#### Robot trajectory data
>> BEGIN

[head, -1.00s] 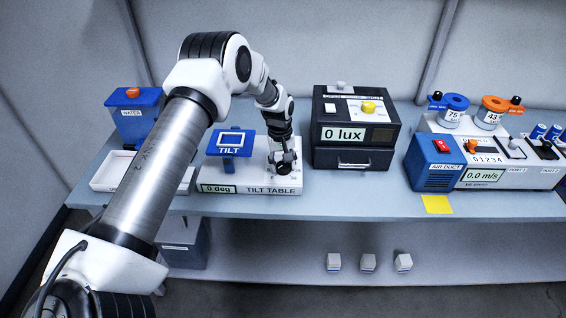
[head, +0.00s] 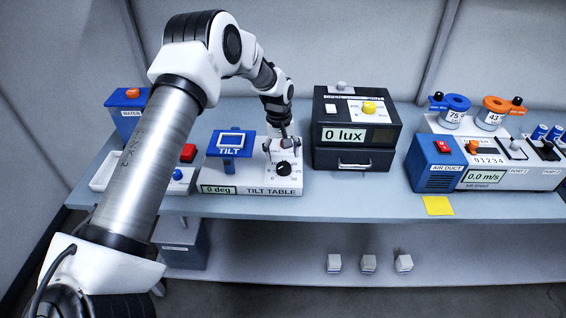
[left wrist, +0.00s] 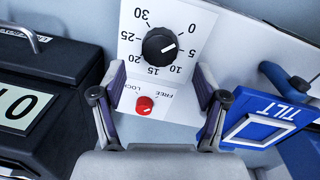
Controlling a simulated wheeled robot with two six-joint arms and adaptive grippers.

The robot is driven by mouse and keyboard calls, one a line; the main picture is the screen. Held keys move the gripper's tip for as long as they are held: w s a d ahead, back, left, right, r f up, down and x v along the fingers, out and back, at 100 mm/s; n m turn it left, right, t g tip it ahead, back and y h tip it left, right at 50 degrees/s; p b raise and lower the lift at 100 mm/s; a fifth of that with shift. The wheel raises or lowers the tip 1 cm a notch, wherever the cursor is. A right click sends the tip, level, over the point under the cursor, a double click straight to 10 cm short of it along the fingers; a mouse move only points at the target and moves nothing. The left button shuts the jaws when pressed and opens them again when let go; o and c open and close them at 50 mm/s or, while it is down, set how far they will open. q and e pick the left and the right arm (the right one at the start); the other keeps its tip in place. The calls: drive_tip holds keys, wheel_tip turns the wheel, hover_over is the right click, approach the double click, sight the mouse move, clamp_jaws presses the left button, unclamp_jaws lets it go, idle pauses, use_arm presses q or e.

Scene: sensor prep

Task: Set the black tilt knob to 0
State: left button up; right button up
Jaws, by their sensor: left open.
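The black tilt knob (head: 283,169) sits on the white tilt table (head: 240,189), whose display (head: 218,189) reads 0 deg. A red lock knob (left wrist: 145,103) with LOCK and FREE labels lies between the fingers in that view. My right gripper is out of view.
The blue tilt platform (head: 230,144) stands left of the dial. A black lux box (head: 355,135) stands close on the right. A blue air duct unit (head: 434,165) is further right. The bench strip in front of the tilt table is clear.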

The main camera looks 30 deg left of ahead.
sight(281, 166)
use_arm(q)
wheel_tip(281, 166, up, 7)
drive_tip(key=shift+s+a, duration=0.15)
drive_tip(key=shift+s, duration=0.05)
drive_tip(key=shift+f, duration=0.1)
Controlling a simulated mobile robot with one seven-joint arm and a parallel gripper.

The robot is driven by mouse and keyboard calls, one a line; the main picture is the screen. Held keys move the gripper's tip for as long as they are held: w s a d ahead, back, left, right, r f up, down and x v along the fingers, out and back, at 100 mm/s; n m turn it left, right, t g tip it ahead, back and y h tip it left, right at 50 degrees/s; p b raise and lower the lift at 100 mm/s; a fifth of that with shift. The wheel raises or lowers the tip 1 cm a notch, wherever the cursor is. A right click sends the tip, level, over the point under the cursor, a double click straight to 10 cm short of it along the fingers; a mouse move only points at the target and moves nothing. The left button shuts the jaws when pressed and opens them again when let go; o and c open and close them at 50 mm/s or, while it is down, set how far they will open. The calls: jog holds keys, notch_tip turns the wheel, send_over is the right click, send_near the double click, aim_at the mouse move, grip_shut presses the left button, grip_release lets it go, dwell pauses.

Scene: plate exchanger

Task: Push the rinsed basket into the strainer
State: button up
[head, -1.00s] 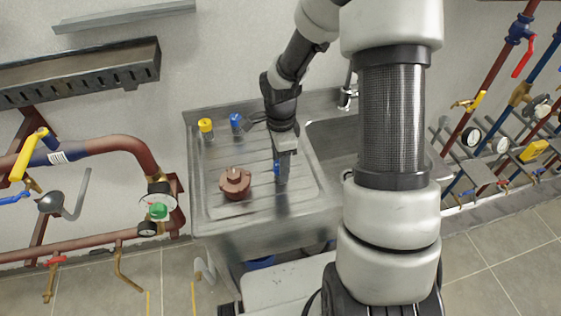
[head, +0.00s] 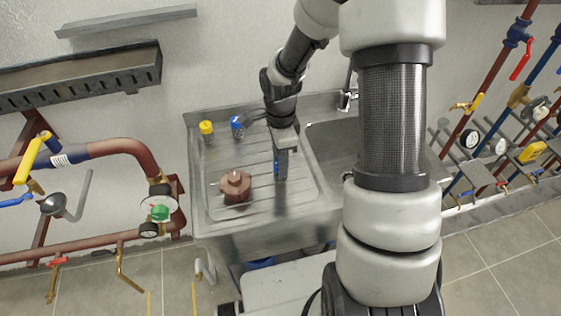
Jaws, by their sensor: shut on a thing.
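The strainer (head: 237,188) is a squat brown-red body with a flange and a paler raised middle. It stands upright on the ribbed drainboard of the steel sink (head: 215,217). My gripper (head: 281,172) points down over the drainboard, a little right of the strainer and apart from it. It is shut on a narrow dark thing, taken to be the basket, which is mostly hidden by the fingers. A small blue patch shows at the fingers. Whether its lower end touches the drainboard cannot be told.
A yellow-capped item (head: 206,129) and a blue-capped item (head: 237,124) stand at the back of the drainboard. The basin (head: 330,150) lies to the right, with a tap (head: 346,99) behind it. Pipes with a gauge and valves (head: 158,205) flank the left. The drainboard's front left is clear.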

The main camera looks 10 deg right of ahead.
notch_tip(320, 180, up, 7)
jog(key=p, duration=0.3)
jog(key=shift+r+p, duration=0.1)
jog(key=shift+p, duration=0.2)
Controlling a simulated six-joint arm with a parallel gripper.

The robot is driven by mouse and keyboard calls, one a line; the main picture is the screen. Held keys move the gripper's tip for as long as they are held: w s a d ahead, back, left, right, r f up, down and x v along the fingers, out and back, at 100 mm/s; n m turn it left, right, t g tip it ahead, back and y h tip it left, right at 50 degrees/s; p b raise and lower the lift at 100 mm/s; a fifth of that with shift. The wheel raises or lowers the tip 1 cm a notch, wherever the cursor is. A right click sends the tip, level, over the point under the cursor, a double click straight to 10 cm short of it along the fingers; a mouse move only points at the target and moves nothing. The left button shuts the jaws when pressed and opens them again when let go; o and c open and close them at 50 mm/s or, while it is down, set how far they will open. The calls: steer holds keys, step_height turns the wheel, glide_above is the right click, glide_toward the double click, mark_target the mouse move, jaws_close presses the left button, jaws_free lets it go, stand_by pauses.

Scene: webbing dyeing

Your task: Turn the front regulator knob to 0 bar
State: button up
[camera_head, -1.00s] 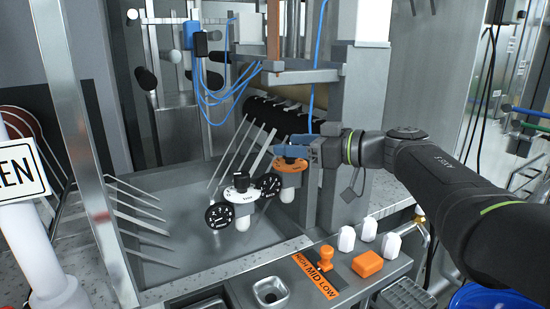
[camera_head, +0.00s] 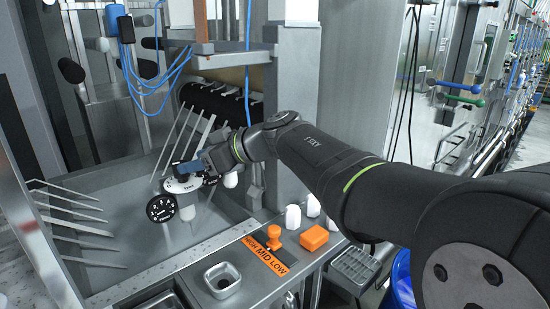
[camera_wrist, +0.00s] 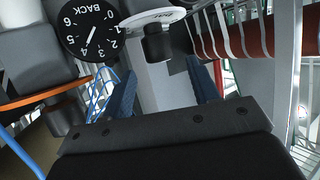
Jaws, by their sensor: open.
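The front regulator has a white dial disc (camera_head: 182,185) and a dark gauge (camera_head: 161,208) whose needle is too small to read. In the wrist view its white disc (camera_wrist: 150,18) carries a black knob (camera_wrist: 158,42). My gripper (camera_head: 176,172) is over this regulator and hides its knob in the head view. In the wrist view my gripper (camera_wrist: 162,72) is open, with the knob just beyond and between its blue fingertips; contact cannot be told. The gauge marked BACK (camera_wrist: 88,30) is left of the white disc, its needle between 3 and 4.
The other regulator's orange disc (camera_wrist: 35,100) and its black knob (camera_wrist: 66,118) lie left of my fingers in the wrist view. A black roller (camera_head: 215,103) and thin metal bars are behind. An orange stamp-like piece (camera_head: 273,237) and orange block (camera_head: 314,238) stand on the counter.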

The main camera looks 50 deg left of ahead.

>> END
>> BEGIN

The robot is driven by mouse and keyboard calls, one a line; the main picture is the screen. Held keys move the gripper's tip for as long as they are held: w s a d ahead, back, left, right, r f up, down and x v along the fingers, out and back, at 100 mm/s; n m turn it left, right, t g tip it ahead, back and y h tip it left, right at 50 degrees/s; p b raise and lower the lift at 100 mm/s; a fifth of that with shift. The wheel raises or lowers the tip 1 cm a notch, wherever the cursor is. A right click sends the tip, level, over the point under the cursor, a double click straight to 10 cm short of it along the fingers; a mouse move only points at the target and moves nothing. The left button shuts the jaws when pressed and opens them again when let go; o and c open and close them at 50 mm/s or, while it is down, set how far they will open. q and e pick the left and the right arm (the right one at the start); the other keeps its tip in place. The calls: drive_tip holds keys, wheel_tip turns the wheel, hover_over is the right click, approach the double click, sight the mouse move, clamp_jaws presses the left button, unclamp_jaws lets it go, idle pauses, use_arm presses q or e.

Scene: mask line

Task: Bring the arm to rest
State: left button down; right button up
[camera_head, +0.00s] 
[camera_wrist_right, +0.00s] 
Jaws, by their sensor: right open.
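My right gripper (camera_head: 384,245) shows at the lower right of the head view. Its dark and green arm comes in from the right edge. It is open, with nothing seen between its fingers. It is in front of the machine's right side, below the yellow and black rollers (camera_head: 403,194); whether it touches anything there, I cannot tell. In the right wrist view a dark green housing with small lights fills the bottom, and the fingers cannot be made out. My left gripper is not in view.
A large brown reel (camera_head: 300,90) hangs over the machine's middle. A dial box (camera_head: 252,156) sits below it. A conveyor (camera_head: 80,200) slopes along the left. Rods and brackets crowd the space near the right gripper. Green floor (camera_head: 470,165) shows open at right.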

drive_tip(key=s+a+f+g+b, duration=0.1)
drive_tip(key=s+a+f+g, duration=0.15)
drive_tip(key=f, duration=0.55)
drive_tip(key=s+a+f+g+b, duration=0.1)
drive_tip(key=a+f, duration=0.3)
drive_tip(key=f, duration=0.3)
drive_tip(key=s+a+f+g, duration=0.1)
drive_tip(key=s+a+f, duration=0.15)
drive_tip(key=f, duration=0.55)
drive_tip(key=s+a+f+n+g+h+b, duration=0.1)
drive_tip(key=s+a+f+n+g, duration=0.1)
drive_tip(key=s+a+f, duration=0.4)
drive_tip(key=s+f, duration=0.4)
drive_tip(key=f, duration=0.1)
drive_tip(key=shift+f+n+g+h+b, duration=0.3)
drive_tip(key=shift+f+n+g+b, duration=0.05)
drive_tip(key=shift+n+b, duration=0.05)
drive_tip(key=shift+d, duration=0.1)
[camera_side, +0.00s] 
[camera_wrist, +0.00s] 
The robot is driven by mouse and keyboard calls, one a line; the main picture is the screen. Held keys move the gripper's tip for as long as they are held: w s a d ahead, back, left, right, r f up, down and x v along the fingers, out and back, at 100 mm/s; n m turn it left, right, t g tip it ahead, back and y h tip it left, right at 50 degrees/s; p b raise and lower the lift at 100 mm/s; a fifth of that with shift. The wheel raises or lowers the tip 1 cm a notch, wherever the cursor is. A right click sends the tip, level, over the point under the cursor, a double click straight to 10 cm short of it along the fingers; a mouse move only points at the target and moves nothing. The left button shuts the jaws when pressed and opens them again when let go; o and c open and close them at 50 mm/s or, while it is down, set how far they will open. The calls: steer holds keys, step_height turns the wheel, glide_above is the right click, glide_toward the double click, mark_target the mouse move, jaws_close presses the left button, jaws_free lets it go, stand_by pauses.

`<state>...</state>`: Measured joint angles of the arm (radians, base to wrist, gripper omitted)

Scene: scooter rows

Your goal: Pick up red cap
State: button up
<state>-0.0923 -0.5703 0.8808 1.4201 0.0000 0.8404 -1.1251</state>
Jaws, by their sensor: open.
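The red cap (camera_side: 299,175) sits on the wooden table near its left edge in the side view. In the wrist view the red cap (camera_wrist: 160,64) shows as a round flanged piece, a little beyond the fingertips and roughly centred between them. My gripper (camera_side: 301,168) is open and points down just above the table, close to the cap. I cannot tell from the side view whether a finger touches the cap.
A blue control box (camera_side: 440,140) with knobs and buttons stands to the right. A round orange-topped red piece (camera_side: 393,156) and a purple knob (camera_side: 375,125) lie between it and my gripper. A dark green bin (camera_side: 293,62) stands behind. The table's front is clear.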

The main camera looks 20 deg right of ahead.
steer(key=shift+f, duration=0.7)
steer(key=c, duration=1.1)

>> END

#### Task instructions
Filter the records above and return every line that holds the word "Scene".

#### Correct answer
Scene: sensor prep
Scene: plate exchanger
Scene: webbing dyeing
Scene: mask line
Scene: scooter rows

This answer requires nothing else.